§ PROBLEM DESCRIPTION: List all the lines in these records that hold "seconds".

§ SOURCE MATERIAL:
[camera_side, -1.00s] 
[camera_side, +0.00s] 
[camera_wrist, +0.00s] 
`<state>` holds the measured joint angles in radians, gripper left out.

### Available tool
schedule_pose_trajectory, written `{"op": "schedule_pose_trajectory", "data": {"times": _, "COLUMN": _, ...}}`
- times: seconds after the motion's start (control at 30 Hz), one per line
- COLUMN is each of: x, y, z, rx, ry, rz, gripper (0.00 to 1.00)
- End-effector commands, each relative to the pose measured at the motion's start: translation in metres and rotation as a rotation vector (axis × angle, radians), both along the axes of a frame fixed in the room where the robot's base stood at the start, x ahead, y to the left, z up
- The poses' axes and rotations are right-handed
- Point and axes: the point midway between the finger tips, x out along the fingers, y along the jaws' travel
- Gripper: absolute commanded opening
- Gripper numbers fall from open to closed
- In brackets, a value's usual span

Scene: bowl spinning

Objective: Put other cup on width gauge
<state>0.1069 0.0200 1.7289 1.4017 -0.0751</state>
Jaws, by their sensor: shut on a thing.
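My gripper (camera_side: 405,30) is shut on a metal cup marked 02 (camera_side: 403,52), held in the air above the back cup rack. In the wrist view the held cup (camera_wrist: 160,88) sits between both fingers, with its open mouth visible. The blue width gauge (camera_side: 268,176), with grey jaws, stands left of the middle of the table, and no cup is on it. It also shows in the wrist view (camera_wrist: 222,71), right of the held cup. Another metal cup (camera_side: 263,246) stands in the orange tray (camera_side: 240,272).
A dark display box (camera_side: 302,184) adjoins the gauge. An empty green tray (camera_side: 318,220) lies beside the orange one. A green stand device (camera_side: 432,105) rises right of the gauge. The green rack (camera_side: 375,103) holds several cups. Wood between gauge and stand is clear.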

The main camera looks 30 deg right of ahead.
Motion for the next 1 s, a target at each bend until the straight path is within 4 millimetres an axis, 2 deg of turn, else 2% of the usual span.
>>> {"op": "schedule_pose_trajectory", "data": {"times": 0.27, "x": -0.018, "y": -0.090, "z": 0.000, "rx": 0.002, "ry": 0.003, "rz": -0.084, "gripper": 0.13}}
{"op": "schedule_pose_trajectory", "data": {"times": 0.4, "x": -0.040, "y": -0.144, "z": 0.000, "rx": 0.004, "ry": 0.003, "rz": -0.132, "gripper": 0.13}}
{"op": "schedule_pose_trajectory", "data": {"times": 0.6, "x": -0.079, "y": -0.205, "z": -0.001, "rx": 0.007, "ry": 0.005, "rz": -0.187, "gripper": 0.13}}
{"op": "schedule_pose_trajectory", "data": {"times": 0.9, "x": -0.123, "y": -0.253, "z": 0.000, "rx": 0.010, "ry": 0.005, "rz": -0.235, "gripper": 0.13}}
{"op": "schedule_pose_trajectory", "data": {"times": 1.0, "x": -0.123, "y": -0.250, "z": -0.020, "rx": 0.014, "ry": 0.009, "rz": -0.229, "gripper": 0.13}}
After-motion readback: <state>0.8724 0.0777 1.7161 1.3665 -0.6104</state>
* * *
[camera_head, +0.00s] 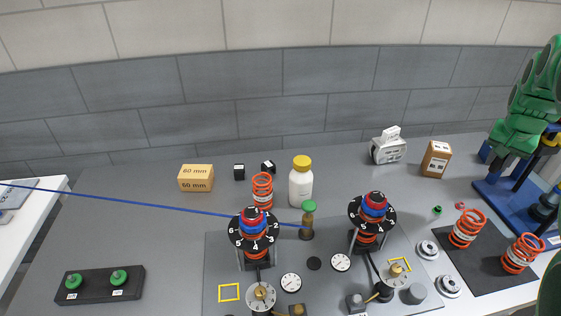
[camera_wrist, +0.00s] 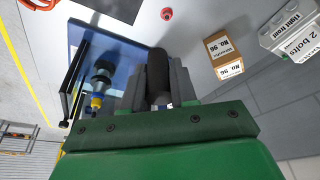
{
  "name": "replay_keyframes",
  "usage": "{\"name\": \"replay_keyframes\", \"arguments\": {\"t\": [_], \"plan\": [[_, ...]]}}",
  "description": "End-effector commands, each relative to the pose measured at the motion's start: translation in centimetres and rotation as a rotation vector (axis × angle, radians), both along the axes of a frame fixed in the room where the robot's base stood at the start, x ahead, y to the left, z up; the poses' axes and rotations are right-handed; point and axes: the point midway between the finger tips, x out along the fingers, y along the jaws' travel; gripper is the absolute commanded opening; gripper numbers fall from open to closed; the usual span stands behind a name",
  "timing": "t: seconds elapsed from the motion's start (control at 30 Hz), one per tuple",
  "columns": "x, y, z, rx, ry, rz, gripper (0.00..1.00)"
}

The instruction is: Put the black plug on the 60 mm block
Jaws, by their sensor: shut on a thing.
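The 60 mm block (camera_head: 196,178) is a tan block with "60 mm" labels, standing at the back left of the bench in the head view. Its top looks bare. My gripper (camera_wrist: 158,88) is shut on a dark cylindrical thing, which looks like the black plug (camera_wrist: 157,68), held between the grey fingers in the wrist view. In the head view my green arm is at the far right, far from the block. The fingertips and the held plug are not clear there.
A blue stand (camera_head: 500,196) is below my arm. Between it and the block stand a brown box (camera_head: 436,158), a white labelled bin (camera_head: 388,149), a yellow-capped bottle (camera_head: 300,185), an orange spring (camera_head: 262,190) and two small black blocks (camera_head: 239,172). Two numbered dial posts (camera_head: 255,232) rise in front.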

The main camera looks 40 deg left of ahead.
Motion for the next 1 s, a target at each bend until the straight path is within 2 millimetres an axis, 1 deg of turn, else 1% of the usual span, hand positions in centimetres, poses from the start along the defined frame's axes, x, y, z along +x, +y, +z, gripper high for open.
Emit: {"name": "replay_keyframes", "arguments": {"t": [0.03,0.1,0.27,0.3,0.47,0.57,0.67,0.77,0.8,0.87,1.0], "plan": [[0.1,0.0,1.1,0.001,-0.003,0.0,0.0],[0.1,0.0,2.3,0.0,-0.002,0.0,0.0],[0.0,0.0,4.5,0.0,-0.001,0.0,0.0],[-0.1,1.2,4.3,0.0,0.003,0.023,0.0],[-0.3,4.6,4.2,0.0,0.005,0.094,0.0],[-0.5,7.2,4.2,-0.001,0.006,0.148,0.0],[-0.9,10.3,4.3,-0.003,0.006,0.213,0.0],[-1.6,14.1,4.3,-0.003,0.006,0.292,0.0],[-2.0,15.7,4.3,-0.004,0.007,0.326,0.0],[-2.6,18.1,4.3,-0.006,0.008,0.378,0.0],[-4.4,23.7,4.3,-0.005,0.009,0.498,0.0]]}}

§ OUTPUT FOR THIS EXERCISE:
- times: seconds after the motion's start (control at 30 Hz), one per line
  "timing": "t: seconds elapsed from the motion's start (control at 30 Hz), one per tuple",

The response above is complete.